Citing unnamed sources, “Haykakan Zhamanak” reports that Defense Minister Serzh Sarkisian has spent his summer holiday in the city of Monte Carlo, extensively gambling in its world-famous casinos. He is said to have been accompanied by Minister for Local Government Hovik Abrahamian, Transport and Communications Minister Andranik Manukian and millionaire businessman Gagik Tsarukian. The paper claims the chief of the Armenian customs service, Armen Avetisian, had to wire Sarkisian a large amount of cash after the latter “lost his money in the casinos.” Defense Ministry’s press service, Seyran Shahsuvarian, refused to comment on the information. Abrahamian, for his part, confirmed his visiting Monte Carlo, but insisted that he was there with his family and did not gamble. Manukian made similar comments.

“Iravunk” comments that the latest Pan-Armenian Games in Yerevan were used by President Robert Kocharian as a publicity stunt aimed at impressing the Diaspora Armenians. The paper says that instead of making much-advertised appearances at the opening and closing ceremonies of the games, Kocharian should have dealt with “more pressing and contentious issues.”

“Aravot” reports that leaders of the three pro-presidential parties making up Prime Minister Andranik Markarian’s cabinet continue to downplay differences inside the coalition. “We want to hope that the results of this collective responsibility will also be felt by the socially destitute people,” the paper says. “The coalition considers its programs somewhat socially-oriented and finds poverty reduction important. If these are not empty words, then the pensions must be raised not by 20 or 200 drams, but by several times.”

Opposition lawmaker Victor Dallakian, meanwhile, urges those parties to join the Artarutyun bloc’s push for a referendum of confidence in Kocharian. Quoted by “Hayots Ashkhar,” Dallakian emphasizes that the idea was floated by the Constitutional Court which thereby recognized the crisis of legitimacy in Armenia.

Artarutyun’s plans for a renewed campaign of street protests and other forms of pressure on the regime are unlikely to be backed by another opposition group, Artashes Geghamian’s National Unity Party.

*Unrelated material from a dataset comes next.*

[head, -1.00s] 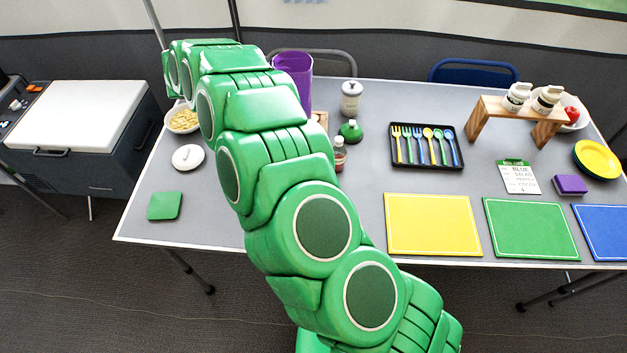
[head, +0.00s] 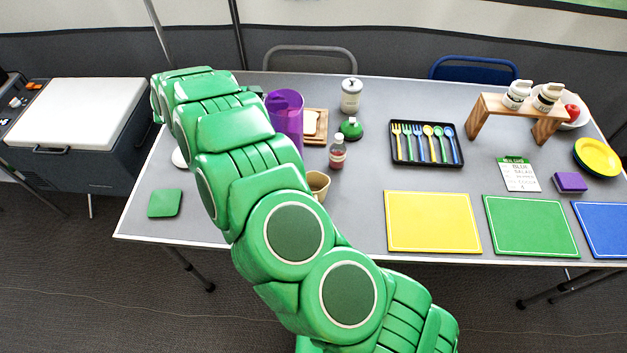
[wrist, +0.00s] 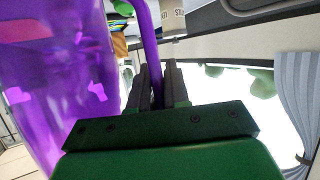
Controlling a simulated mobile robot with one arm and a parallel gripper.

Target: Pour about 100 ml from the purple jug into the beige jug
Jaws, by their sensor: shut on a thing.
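The purple jug (head: 287,118) is see-through and shows to the right of my wrist in the head view. My gripper (wrist: 158,85) is shut on the jug's handle in the wrist view, where the jug's wall (wrist: 60,80) fills the left side. In the head view my arm hides the gripper's fingers. The jug looks roughly upright; I cannot tell how much liquid it holds. The beige jug (head: 318,184) stands on the table beside my arm, which partly hides it. The purple jug is behind it and a little left.
A sauce bottle (head: 337,153) stands close behind the beige jug. A wooden board with bread (head: 313,127), a green-capped bottle (head: 351,129) and a white canister (head: 351,95) stand farther back. A cutlery tray (head: 427,144) is to the right. The yellow mat (head: 433,222) is bare.

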A top Geghamian aide, Aleksan Karapetian, tells “Hayots Ashkhar” that National Unity believes that “the country would, as a result, experience a political setback.” “On the contrary, we will do everything to maintain internal stability in the country so that the authorities can meet their key challenge: the Artsakh issue,” he says.

In an interview with “Haykakan Zhamanak,” former Prime Minister Hrant Bagratian calls the Armenian government’s latest macroeconomic data “seriously distorted.” “The economic growth statistics presented by them resemble the Central Election Commission’s figures,” he says. “But economics is a more complicated sphere and number fixing can not remain without consequences here and will definitely bring to surface discrepancies with reality and logic.” Bagratian is also unhappy with the Demirchian-led opposition, saying that only he and other prominent allies of Levon Ter-Petrosian offer a viable alternative to the current regime.

As “Golos Armenii” points out, ordinary Armenians still do not feel benefits of the growth despite Kocharian’s pre-election assurances. “People continue to live very badly, and from their standpoint, this economic growth and stability benefits only those who augment their already huge capital every day,” the paper says.